Sausage making a memorable time

Published 10:03 am Wednesday, February 20, 2013

by James D. “Archie” Howell

Hog killin’ was done yesterday; today is final trimming day for the meat.

Familiar shapes of hams, shoulders, ribs, side bacon and backbone emerge from the carcasses. Most finished meats are packed in salt to draw out more blood and begin the curing process.

The large, now empty, pot for scalding is moved to another area of the yard and becomes a cooking pot for rendering lard. The lard will be stored in “stands” and used for cooking and other purposes.

The leaner of all trimmings from today’s work is run through a manual sausage grinder and seasonings mixed in. I get to participate in turning the handle. It’s one of the few jobs I’m permitted during the whole hog killin’ operation.

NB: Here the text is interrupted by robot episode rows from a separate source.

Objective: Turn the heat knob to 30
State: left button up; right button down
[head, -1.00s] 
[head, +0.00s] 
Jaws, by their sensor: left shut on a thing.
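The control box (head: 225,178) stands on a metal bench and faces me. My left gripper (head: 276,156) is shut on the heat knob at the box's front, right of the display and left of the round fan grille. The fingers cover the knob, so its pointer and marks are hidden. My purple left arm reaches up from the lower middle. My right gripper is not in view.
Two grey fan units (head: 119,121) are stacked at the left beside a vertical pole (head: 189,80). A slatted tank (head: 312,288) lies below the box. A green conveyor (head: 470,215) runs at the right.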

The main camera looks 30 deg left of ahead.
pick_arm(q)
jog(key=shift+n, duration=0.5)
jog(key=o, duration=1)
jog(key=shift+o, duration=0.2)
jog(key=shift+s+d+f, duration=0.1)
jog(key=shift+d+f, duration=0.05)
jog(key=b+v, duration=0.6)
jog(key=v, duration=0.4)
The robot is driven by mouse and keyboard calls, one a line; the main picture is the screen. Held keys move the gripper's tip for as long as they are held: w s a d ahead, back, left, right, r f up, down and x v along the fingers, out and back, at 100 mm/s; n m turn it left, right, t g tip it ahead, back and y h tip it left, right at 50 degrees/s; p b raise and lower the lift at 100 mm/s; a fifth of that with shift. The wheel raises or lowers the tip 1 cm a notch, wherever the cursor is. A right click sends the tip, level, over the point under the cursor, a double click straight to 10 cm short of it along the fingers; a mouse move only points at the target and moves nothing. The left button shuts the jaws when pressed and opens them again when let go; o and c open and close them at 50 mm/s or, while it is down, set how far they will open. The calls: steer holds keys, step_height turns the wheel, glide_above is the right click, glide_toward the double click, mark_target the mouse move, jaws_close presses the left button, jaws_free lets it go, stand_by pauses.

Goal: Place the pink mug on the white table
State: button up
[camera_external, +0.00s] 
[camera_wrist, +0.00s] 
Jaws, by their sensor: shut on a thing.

We use a commercially prepared sausage seasoning, with lots of sage. Its pungency is characteristic of fresh and cured sausage.

A wooden tub is used for working sausage; seasonings are mixed in by hand until someone (usually my father) declares it to be done. In a separate operation, others have thoroughly cleaned the intestines by running long sticks through the inside and continuously rinsing in fresher water. The last tub contains all the intestines and stomachs in clean water.

The sausage stuffer is set up nearby.

The stuffer is a manually operated machine with a gallon-sized reservoir for prepared sausage and an apparatus (platen and screw) that applies pressure to the meat, forcing it out the bottom through a long snout.

An intestine is tied off at the end, loaded onto this snout and filled by the meat as it exits the snout. A full intestine is tied off at the end and folded into links, ready for hanging in the smokehouse.

Some skill is required to not overfill the skin, causing a rupture, and to stop and tie the long loop at the end. Excess meat is returned to the stuffer for the next load.

Larger sacs (stomachs) are filled and tied by hand, with a loop made for hanging in the smokehouse. The stomachs have additional wrappings of pea twine (heavy cotton string used to tie up bags of peanuts). The extra wrap gives those items a special bulging shape. All are hung in the smokehouse for curing.

If intestines remain after sausage stuffing, they are chopped up and become “chittlin’s.” Normally, there’s not much left.

A fire is built under the large pot and all of the fatter trimmings are added to it. Care is taken for the temperature to be high enough to cook the trimmings, but not so high as to burn them. A long, wide wooden paddle stirs the pot; it will take most of the day to slowly coax the lard from the meat.

Late in the day, clean dish towels are brought out and used to filter the lard as it fills each stand. Lard and trimmings alike are scooped up and poured into the filter.

When a suitable amount has been caught, the dish towels are twisted and some remaining lard is wrung out. A pair of strong oak boards, about three feet long, bound by leather hinges at one end, is used to press the last little bit from each load in turn.

The well wrung out, pressed and drained “cracklin’s” are dumped into their own stands and will be used for cooking and eating for as long as they last.

A favorite after-school snack is baked sweet potatoes, used to sop up “cracklin’s.”

Some years ago I purchased a set of boards, used for lard rendering, at a flea market. No one knew what they were. They now hang on my garage wall as a reminder of those cold winter days in my youth when the next year’s food was being prepared.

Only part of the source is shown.